[TASK BRIEF] Starting at the first line of the entries, extract each line up to and including the one that contains "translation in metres", but leave out the pictures.

───

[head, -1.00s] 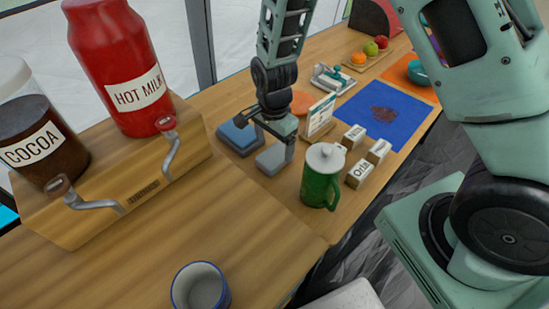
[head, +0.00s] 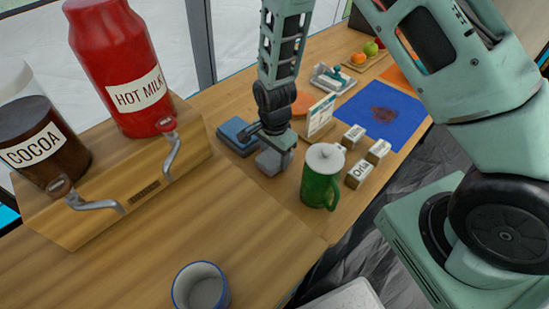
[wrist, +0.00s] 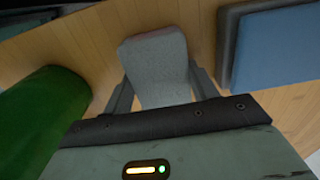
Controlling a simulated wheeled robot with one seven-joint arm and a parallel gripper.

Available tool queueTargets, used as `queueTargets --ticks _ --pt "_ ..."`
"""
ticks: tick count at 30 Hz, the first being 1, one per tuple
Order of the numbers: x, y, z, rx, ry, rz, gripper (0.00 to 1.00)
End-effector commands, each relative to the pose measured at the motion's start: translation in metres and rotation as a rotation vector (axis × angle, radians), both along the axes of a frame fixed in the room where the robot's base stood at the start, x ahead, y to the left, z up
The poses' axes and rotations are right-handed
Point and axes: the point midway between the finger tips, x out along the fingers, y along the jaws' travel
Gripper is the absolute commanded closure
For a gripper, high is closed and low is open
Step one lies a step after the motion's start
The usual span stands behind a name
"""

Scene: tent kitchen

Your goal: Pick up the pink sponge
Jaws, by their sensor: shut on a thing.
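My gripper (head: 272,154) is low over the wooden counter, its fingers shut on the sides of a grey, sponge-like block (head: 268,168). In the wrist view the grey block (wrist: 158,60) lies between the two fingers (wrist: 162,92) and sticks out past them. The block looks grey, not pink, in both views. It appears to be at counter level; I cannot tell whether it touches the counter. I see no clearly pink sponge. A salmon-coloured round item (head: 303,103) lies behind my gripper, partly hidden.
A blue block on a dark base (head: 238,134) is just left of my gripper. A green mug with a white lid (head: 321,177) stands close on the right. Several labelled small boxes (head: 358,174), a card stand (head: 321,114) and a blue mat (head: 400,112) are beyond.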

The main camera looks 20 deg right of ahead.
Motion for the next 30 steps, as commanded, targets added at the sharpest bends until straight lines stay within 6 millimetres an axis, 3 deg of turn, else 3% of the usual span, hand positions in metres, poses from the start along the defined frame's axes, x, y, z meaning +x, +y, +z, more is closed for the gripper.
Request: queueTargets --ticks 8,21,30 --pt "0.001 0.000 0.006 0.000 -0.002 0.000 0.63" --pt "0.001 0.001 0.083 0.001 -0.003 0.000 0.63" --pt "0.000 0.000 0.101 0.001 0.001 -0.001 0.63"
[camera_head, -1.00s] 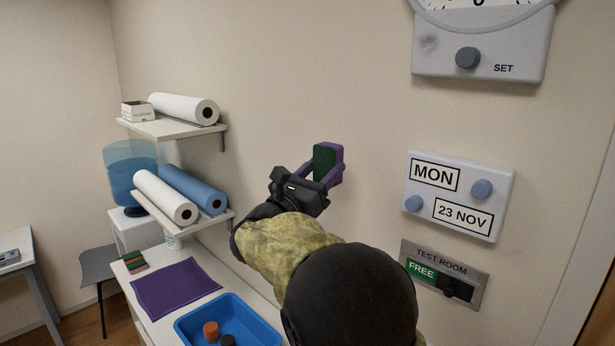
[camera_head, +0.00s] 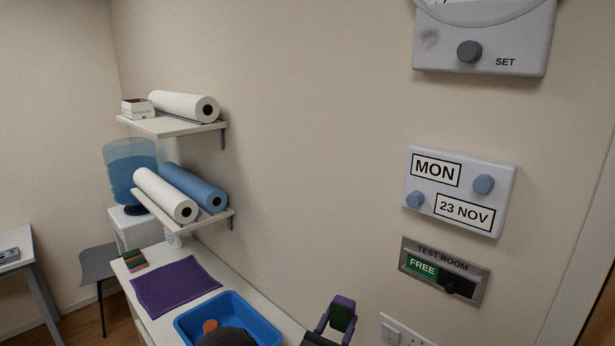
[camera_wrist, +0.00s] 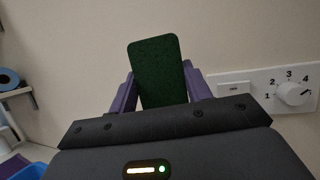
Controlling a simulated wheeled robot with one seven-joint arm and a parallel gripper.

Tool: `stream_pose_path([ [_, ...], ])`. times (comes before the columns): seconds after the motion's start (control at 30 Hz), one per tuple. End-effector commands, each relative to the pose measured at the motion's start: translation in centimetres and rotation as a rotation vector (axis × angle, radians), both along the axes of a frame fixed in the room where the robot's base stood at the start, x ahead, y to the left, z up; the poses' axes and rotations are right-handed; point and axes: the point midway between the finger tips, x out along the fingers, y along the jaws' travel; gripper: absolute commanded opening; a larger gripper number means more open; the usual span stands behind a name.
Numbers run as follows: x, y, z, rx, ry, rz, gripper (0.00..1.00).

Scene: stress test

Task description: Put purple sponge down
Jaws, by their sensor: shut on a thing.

───

[SOLUTION TO THIS TASK]
[head, -1.00s] 
[head, +0.00s] 
[wrist, +0.00s] 
Controlling a simulated wheeled robot with one seven-joint arm and a parallel gripper.

Available tool queueTargets, used as `queueTargets --ticks _ --pt "_ ..."`
"""
ticks: tick count at 30 Hz, the first being 1, one per tuple
Order of the numbers: x, y, z, rx, ry, rz, gripper (0.00 to 1.00)
End-effector commands, each relative to the pose measured at the motion's start: translation in metres and rotation as a rotation vector (axis × angle, radians), both along the axes of a frame fixed in the room where the robot's base stood at the start, x ahead, y to the left, z up

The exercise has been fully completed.